● **Written request**
Repeat the lines beginning at the one with "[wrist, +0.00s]" and running to the end of the material, keeping the first and last of them, exactly as they appear.

(Entries from a dataset)
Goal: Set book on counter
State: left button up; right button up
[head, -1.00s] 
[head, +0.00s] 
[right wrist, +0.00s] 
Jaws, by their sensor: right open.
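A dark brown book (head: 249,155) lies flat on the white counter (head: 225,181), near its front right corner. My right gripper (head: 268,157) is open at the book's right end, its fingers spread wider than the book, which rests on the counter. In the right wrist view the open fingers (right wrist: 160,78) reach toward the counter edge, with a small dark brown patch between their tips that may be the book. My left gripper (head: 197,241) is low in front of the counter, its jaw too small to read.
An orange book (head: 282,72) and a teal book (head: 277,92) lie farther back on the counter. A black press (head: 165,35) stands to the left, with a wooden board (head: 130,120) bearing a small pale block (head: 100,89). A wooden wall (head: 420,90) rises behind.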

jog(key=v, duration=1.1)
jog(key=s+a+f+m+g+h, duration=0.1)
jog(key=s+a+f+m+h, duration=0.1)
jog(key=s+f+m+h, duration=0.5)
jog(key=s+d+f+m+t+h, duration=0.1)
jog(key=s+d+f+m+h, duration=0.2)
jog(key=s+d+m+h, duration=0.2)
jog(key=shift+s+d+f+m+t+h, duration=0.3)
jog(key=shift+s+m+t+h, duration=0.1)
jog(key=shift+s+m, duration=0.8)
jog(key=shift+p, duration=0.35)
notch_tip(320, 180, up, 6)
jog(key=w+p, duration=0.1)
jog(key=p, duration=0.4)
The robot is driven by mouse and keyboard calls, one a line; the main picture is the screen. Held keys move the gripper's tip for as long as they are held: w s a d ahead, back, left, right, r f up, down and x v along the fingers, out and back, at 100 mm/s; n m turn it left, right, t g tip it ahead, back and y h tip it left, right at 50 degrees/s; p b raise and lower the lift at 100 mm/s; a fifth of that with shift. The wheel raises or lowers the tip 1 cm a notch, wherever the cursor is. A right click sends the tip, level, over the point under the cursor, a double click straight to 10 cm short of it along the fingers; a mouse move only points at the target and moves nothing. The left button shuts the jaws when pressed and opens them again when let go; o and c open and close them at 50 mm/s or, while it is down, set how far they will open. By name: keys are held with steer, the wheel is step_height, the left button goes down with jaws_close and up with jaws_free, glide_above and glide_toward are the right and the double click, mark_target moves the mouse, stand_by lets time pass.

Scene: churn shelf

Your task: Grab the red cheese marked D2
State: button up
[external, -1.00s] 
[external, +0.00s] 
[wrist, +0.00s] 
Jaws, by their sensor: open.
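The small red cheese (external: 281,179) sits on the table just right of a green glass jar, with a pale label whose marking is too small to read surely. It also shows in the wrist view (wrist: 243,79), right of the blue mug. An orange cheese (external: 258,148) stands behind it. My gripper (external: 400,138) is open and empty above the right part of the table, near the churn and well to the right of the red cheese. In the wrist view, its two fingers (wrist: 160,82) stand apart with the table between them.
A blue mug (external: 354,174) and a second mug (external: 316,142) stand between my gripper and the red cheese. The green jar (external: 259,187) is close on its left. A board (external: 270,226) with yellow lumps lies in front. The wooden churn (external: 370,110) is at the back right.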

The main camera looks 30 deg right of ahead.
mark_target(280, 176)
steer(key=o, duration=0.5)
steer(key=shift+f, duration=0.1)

● **Answer to the task**
[wrist, +0.00s] 
Jaws, by their sensor: open.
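The small red cheese (external: 281,179) sits on the table just right of a green glass jar, with a pale label whose marking is too small to read surely. It also shows in the wrist view (wrist: 243,79), right of the blue mug. An orange cheese (external: 258,148) stands behind it. My gripper (external: 400,138) is open and empty above the right part of the table, near the churn and well to the right of the red cheese. In the wrist view, its two fingers (wrist: 160,82) stand apart with the table between them.
A blue mug (external: 354,174) and a second mug (external: 316,142) stand between my gripper and the red cheese. The green jar (external: 259,187) is close on its left. A board (external: 270,226) with yellow lumps lies in front. The wooden churn (external: 370,110) is at the back right.

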The main camera looks 30 deg right of ahead.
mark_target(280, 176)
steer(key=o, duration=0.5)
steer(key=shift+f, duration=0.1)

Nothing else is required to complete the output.